- [Given task]:
Your task is to repeat the lines from the line with "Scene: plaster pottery" to the line with "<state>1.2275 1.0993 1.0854", both ends included, and nothing else. Pictures stay out of the copy.

- [Data shown]:
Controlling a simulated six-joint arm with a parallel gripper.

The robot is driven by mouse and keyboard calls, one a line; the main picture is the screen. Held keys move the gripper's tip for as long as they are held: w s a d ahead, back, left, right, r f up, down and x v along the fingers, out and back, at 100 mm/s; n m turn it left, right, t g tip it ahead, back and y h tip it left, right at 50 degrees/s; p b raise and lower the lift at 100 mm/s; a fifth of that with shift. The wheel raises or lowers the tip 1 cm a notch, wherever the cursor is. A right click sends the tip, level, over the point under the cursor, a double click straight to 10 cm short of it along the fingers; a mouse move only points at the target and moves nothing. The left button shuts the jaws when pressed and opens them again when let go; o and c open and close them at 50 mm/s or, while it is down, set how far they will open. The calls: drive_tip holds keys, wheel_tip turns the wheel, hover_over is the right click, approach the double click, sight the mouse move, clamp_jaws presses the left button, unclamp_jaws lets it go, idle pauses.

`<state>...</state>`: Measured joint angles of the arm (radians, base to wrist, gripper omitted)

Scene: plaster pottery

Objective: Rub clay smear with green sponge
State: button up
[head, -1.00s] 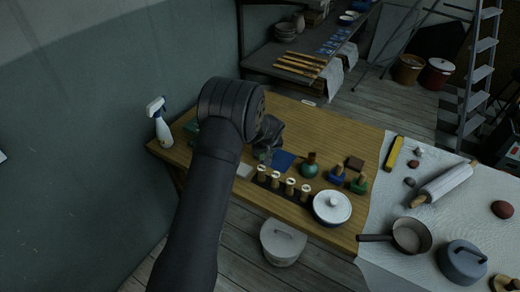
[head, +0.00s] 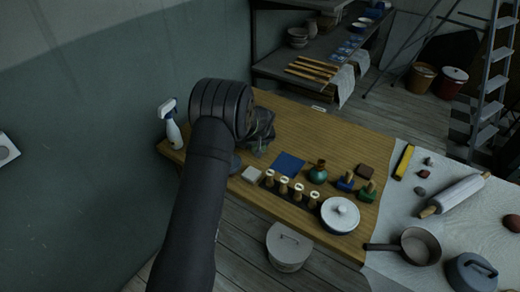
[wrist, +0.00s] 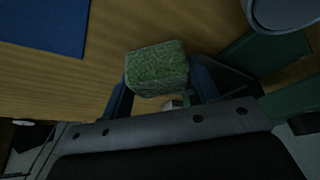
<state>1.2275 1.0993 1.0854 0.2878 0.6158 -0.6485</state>
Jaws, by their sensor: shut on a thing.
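In the wrist view the green sponge (wrist: 157,68) is a rough, mottled block held between the two dark blue fingers of my gripper (wrist: 160,84). My gripper is shut on it, over the wooden table (wrist: 60,75). I cannot tell whether the sponge touches the wood. I cannot make out the clay smear in either view. A blue square (head: 286,164) lies flat nearby; it also shows in the wrist view (wrist: 45,22).
A white spray bottle (head: 172,130) stands at the table's left end. The table's back middle is clear.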

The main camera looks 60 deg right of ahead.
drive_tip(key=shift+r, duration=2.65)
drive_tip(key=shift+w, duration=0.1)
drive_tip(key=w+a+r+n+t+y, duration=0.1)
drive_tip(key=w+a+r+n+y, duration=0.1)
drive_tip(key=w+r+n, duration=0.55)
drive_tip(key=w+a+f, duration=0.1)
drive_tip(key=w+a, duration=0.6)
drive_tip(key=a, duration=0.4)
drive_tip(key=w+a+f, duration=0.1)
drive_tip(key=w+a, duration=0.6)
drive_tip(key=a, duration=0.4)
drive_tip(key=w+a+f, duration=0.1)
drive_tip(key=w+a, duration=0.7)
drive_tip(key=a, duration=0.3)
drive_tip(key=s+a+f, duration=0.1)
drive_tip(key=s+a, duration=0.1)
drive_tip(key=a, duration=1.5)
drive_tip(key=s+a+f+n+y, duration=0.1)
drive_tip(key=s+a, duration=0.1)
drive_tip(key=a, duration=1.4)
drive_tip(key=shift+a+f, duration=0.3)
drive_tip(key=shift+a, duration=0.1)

- [The result]:
Scene: plaster pottery

Objective: Rub clay smear with green sponge
State: button up
[head, -1.00s] 
[head, +0.00s] 
[wrist, +0.00s] 
<state>1.2275 1.0993 1.0854 0.2878 0.6158 -0.6485</state>

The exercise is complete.